**Do this**
Nothing but the lines from the one with "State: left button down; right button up" to the final line should be returned, each exactly as it appears.

**Collected material**
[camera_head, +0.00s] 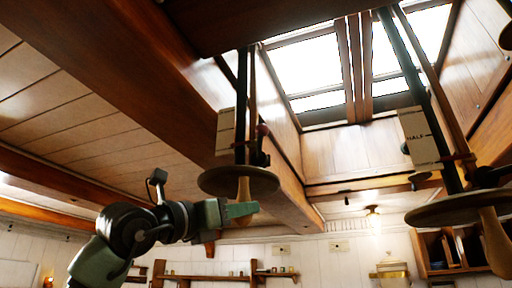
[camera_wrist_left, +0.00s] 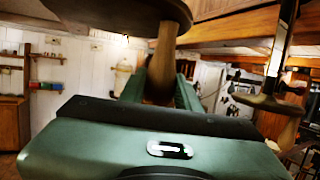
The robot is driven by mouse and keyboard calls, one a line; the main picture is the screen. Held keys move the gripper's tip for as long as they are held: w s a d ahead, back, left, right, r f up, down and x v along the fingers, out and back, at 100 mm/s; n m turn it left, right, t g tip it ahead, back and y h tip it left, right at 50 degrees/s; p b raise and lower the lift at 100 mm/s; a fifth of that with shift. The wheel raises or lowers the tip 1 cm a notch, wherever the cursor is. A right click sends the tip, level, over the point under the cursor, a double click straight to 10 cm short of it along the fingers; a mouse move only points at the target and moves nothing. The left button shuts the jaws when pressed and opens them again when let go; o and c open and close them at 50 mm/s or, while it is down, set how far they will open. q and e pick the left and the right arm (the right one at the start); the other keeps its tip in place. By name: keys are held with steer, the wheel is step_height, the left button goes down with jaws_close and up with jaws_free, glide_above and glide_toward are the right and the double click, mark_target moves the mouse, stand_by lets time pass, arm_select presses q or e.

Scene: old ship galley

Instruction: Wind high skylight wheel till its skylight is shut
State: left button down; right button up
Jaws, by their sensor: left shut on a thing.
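A dark round wheel (camera_head: 215,181) hangs level below a rod at the left skylight pane (camera_head: 307,68). Its wooden handle (camera_head: 244,188) points down from the rim. My left gripper (camera_head: 240,209) is shut on this handle, just under the wheel. The left wrist view shows the handle (camera_wrist_left: 162,60) between my green fingers, with the wheel's underside (camera_wrist_left: 120,10) above. A second wheel (camera_head: 440,210) with its own handle (camera_head: 494,243) hangs at the right, below the right skylight pane (camera_head: 415,40). I cannot tell how far either skylight stands open. My right gripper is not in view.
Pale cards stand by both rods; the right card (camera_head: 421,138) reads "HALF". A thick wooden beam (camera_head: 130,60) runs overhead at the left. A shelf (camera_head: 215,279) and a lit lamp (camera_head: 373,222) are at the far wall. Open air lies between the two wheels.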

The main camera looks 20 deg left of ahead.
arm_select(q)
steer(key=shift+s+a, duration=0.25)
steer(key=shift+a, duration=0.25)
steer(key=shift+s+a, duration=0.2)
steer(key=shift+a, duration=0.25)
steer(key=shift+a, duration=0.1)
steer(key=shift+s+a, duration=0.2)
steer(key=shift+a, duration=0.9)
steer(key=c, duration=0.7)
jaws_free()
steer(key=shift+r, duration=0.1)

**Completed exercise**
State: left button down; right button up
Jaws, by their sensor: left shut on a thing.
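A dark round wheel (camera_head: 215,181) hangs level below a rod at the left skylight pane (camera_head: 307,68). Its wooden handle (camera_head: 244,188) points down from the rim. My left gripper (camera_head: 240,209) is shut on this handle, just under the wheel. The left wrist view shows the handle (camera_wrist_left: 162,60) between my green fingers, with the wheel's underside (camera_wrist_left: 120,10) above. A second wheel (camera_head: 440,210) with its own handle (camera_head: 494,243) hangs at the right, below the right skylight pane (camera_head: 415,40). I cannot tell how far either skylight stands open. My right gripper is not in view.
Pale cards stand by both rods; the right card (camera_head: 421,138) reads "HALF". A thick wooden beam (camera_head: 130,60) runs overhead at the left. A shelf (camera_head: 215,279) and a lit lamp (camera_head: 373,222) are at the far wall. Open air lies between the two wheels.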

The main camera looks 20 deg left of ahead.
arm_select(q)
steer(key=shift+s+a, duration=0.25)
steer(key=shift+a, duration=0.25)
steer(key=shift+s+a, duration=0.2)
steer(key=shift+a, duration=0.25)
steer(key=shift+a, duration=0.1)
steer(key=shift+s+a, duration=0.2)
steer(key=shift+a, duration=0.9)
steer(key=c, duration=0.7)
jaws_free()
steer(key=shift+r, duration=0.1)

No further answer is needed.